Police
Re: Police
Like this would ever happen. Only poor people are held accountable.
Helpful-Substance685 - Reddit
Please spread this around. Personal accountability and insurance is another way to stop this. There is very little accountability now because officers often get paid leave during investigations and are let back on the job as tax payers foot the bill for their misconduct.
Insurance Standards for Police:
Every police officer must carry insurance for up to 2 million in liability.
If you do something that breaks the law. Your insurance pays out, not the taxpayer. Then your premiums go up. Depending on severity the premiums may price you out of being a cop.
Body cam found turned off? $1,000 fine 10% Premium hike.
Body cams not on where a charge becomes a felony? $5000 fine. 15% premium hike
Body cam footage will be reviewed randomly by a 3rd party for each precinct. A precinct cannot go 3 years without being reviewed. If footage is missing for different reports. Entire precinct hike 2% on insurance premiums.
3 raises in insurance because of one officer?
He’ll be fired or priced out.
In charge of folks who act out?
Your premium goes up as a % as well. Sergeants, Captains and Chiefs are responsible in percentages that effect them.
3% / 2% / 1% respectively.
Rate hikes follow the same structure as far as the chain of command goes for their department.
Any settlement over 2 million comes from the pension fund. No taxpayer money involved. Any and all payments outside of the insurance pool come from police pension funds
These premiums and rates are documented at a national level so there’s no restarting in the next city/county/state
Your insurance record follows you.
It’s not even that crazy. So many professions require insurance.

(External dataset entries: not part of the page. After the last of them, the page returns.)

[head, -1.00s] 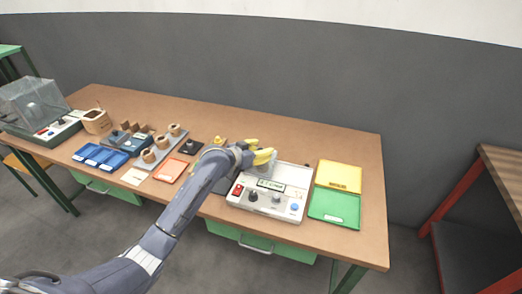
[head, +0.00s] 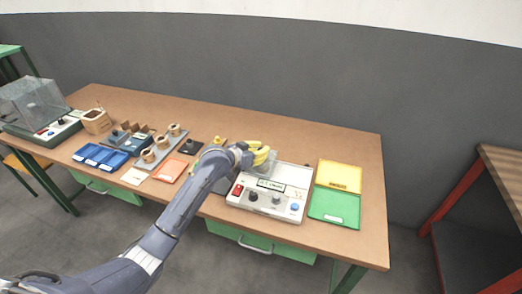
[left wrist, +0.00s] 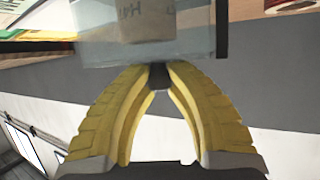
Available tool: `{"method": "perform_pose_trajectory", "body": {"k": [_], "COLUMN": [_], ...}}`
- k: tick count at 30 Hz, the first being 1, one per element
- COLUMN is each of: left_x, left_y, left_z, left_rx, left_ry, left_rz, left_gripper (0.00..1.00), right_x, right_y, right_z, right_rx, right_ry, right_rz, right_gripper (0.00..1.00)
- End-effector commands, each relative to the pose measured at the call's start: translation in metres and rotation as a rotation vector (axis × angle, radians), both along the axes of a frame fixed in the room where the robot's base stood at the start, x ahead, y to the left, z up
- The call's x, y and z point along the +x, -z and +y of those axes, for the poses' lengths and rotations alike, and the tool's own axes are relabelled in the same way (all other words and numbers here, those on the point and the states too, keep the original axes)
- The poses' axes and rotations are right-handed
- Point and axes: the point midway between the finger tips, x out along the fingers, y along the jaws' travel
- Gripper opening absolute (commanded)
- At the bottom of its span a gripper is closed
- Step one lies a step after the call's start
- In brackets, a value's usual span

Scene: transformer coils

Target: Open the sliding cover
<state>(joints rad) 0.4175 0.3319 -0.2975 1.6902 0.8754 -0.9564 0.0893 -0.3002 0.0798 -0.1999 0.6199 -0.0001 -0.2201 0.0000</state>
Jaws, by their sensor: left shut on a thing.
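My left gripper (head: 262,154) is above the back left part of a light grey test device (head: 290,178). In the left wrist view its yellow fingers (left wrist: 158,78) are closed on a small dark knob (left wrist: 158,76). The knob is at the lower edge of a see-through cover (left wrist: 95,42). A brownish piece with dark lettering (left wrist: 145,22) shows through the cover. In the head view the gripper hides most of the cover. My right gripper is in neither view.
A yellow tray (head: 340,165) and a green tray (head: 345,222) lie right of the device. Left of it are an orange tray (head: 171,171), blue bins (head: 88,151) and several coils. A second device with a clear hood (head: 35,98) stands far left. The table behind the gripper is clear.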

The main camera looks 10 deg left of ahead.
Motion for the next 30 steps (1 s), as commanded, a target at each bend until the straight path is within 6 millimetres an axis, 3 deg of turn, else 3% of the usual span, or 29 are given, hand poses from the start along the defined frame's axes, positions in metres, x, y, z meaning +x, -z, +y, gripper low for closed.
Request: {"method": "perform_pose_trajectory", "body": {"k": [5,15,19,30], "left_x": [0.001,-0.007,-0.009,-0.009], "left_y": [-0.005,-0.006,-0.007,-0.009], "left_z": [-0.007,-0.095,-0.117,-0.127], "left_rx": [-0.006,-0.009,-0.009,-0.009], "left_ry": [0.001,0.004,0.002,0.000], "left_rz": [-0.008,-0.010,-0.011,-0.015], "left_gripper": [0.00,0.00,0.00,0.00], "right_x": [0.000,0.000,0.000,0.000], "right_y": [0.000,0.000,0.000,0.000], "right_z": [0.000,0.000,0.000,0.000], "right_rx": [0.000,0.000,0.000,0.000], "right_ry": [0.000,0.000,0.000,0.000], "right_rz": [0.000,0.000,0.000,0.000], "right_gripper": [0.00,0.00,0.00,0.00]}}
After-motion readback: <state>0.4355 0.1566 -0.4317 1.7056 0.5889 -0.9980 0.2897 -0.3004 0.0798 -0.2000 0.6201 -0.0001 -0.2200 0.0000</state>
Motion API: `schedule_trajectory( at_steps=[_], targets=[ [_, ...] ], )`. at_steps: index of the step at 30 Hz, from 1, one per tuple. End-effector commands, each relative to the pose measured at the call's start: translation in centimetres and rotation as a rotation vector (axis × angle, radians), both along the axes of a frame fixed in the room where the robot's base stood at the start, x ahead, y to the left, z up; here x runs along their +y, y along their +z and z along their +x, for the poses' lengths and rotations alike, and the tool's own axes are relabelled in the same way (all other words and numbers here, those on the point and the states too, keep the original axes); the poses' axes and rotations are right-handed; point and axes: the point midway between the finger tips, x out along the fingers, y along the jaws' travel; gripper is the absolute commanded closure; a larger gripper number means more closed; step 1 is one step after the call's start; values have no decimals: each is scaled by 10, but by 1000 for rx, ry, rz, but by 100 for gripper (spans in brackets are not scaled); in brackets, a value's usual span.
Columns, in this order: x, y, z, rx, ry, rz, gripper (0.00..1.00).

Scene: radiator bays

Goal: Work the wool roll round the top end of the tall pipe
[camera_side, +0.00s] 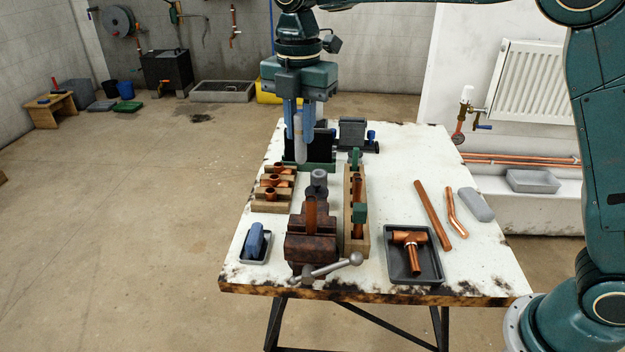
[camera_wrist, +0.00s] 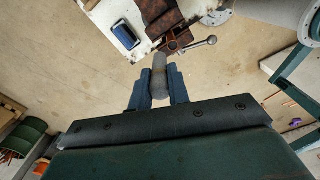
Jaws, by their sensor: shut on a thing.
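My gripper (camera_side: 299,118) points down above the back of the bench, shut on the wool roll (camera_side: 300,146), a pale grey cylinder hanging upright below the fingers. In the wrist view the roll (camera_wrist: 159,76) sits between the two blue fingers (camera_wrist: 158,88). A copper pipe (camera_side: 311,213) stands upright in the brown vise (camera_side: 312,243), in front of and below the roll in the side view. The roll is apart from it. A darker grey round piece (camera_side: 319,180) shows just behind the pipe; I cannot tell whether it touches it.
A wooden rack of copper fittings (camera_side: 273,190) stands left of the vise and a wooden trough (camera_side: 357,232) right of it. A black tray (camera_side: 427,268) holds a copper tee. A blue object (camera_side: 256,238) lies in a small tray. Loose pipes (camera_side: 432,214) lie at right.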

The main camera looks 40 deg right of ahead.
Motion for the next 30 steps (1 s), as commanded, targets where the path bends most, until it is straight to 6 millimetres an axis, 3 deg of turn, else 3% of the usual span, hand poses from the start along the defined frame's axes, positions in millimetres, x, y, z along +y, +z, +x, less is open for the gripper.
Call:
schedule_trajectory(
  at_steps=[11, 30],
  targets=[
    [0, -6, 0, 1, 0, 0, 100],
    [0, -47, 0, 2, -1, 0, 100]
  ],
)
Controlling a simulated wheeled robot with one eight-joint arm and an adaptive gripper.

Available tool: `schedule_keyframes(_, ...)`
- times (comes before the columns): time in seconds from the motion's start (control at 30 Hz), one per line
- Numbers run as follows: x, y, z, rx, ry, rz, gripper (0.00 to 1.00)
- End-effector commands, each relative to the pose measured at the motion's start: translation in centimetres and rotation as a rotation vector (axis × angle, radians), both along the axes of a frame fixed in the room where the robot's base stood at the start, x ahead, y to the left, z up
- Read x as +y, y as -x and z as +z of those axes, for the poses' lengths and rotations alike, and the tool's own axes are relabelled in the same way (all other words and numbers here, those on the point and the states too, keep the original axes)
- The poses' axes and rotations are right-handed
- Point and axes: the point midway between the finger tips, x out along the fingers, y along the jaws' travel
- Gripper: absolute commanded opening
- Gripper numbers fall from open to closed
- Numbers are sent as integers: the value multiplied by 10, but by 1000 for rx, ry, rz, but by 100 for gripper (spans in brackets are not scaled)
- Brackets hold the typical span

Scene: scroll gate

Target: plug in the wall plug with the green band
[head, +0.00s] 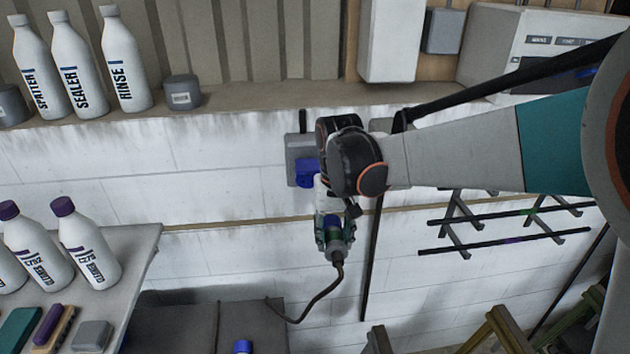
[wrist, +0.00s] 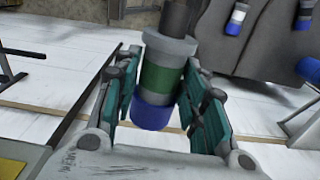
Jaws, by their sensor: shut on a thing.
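The wall plug with the green band shows large in the wrist view (wrist: 163,78), with a grey body, a blue end and a dark cable end. My gripper (wrist: 160,108) has its teal-padded fingers on either side of it and is shut on it. In the head view my gripper (head: 329,232) hangs below my wrist with the plug's grey body (head: 338,248) at its lower end. A dark cable curves down from it to the left. A grey wall socket with a blue part (head: 304,173) is on the white wall, just up and left of the gripper; my wrist partly covers it.
A dark box (head: 190,325) stands low by the wall, with another blue-ended plug (head: 243,346) there. More blue-ended plugs (wrist: 235,20) show in the wrist view. A shelf of bottles (head: 90,220) is at left, a dark rail rack (head: 505,228) at right.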

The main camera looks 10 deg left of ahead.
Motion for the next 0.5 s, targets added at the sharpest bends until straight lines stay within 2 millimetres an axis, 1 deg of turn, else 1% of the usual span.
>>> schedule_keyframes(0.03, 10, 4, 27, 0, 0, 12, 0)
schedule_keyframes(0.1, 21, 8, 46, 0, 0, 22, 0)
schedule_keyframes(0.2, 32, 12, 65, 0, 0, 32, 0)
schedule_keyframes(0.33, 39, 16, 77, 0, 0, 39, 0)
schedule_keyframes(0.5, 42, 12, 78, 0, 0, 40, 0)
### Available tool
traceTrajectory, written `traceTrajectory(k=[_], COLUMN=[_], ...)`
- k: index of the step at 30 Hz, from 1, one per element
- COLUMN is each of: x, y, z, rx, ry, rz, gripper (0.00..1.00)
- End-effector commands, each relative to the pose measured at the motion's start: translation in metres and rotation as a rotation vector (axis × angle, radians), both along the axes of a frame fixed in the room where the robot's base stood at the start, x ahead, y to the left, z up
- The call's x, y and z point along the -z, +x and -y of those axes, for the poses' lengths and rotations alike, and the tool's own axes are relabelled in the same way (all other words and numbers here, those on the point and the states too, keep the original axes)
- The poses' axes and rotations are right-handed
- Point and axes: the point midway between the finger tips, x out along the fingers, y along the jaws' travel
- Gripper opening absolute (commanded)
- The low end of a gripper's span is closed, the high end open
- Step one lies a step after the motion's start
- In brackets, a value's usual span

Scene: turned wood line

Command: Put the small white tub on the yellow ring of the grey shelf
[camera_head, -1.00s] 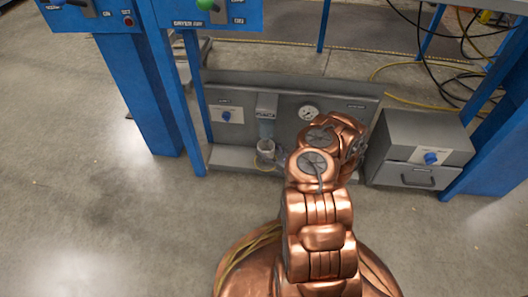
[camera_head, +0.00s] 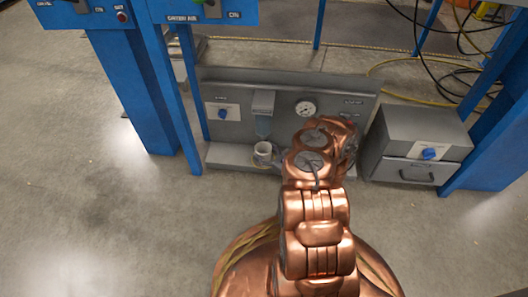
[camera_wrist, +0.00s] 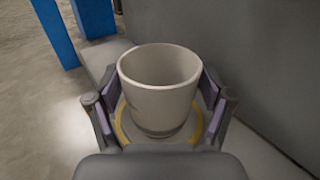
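The small white tub (camera_head: 263,149) stands upright on the ledge of the grey shelf (camera_head: 228,155), below a grey dispenser-like block. In the wrist view the tub (camera_wrist: 160,95) is empty and its base sits inside the yellow ring (camera_wrist: 124,126), which shows around it on both sides. My gripper (camera_wrist: 160,108) has its two fingers apart, one on each side of the tub. The ring shows between the tub's lower sides and the finger pads, so the fingers look open. Any contact near the rim is hard to tell.
The grey back panel (camera_head: 285,105) rises right behind the ledge, with a gauge (camera_head: 306,108) and a blue knob (camera_head: 222,114). A grey drawer box (camera_head: 414,150) stands to the right. Blue posts (camera_head: 183,100) stand on the left. The floor in front is clear.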

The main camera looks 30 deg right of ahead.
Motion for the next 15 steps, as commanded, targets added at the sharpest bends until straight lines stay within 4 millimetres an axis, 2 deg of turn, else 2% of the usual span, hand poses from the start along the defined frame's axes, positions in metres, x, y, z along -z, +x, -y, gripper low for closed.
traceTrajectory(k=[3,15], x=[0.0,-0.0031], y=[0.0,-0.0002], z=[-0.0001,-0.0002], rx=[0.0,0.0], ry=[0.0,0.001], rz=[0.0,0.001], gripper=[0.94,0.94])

You’d see a new police force in 6 months.
Anyone against this is supporting an unaccounted militarized force of people who answer to no one. Bad idea.
Please spread this around. Personal accountability and insurance is another way to stop this. There is very little accountability now because officers often get paid leave during investigations and are let back on the job as tax payers foot the bill for their misconduct.
Insurance Standards for Police:
Every police officer must carry insurance for up to 2 million in liability.
If you do something that breaks the law. Your insurance pays out, not the taxpayer. Then your premiums go up. Depending on severity the premiums may price you out of being a cop.
Body cam found turned off? $1,000 fine 10% Premium hike.
Body cams not on where a charge becomes a felony? $5000 fine. 15% premium hike
Body cam footage will be reviewed randomly by a 3rd party for each precinct. A precinct cannot go 3 years without being reviewed. If footage is missing for different reports. Entire precinct hike 2% on insurance premiums.
3 raises in insurance because of one officer?
He’ll be fired or priced out.
In charge of folks who act out?
Your premium goes up as a % as well. Sergeants, Captains and Chiefs are responsible in percentages that effect them.
3% / 2% / 1% respectively.
Rate hikes follow the same structure as far as the chain of command goes for their department.
Any settlement over 2 million comes from the pension fund. No taxpayer money involved. Any and all payments outside of the insurance pool come from police pension funds
These premiums and rates are documented at a national level so there’s no restarting in the next city/county/state
Your insurance record follows you.
It’s not even that crazy. So many professions require insurance.
You’d see a new police force in 6 months.
Anyone against this is supporting an unaccounted militarized force of people who answer to no one. Bad idea.
Re: Police
The Collectible Coins That Celebrate the Dark Side of American Policing
Challenge coins have become the dirty currency of the warrior cop.
The first military challenge coins, one story goes, were handed out in 1969 by a US Army colonel to build camaraderie in his Special Forces unit. He took the idea from a National Guardsman who had required his troops to always keep a sixpence coin on them in order to buy drinks for their buddies. (Soldiers caught empty-handed during a “coin check” typically must buy a round.) By the 1980s, the silver dollar–size medallions had taken off in the military and beyond.
Corporations gave them out to employees. Numismatists collected them. And as cops began equipping themselves and acting more like soldiers, they started minting their own. These law enforcement challenge coins often embrace the unpolished side of the “warrior cop” ethos—the violence, racism, and impunity that have sparked our current reckoning with American police culture.
Link
Challenge coins have become the dirty currency of the warrior cop.
The first military challenge coins, one story goes, were handed out in 1969 by a US Army colonel to build camaraderie in his Special Forces unit. He took the idea from a National Guardsman who had required his troops to always keep a sixpence coin on them in order to buy drinks for their buddies. (Soldiers caught empty-handed during a “coin check” typically must buy a round.) By the 1980s, the silver dollar–size medallions had taken off in the military and beyond.
Corporations gave them out to employees. Numismatists collected them. And as cops began equipping themselves and acting more like soldiers, they started minting their own. These law enforcement challenge coins often embrace the unpolished side of the “warrior cop” ethos—the violence, racism, and impunity that have sparked our current reckoning with American police culture.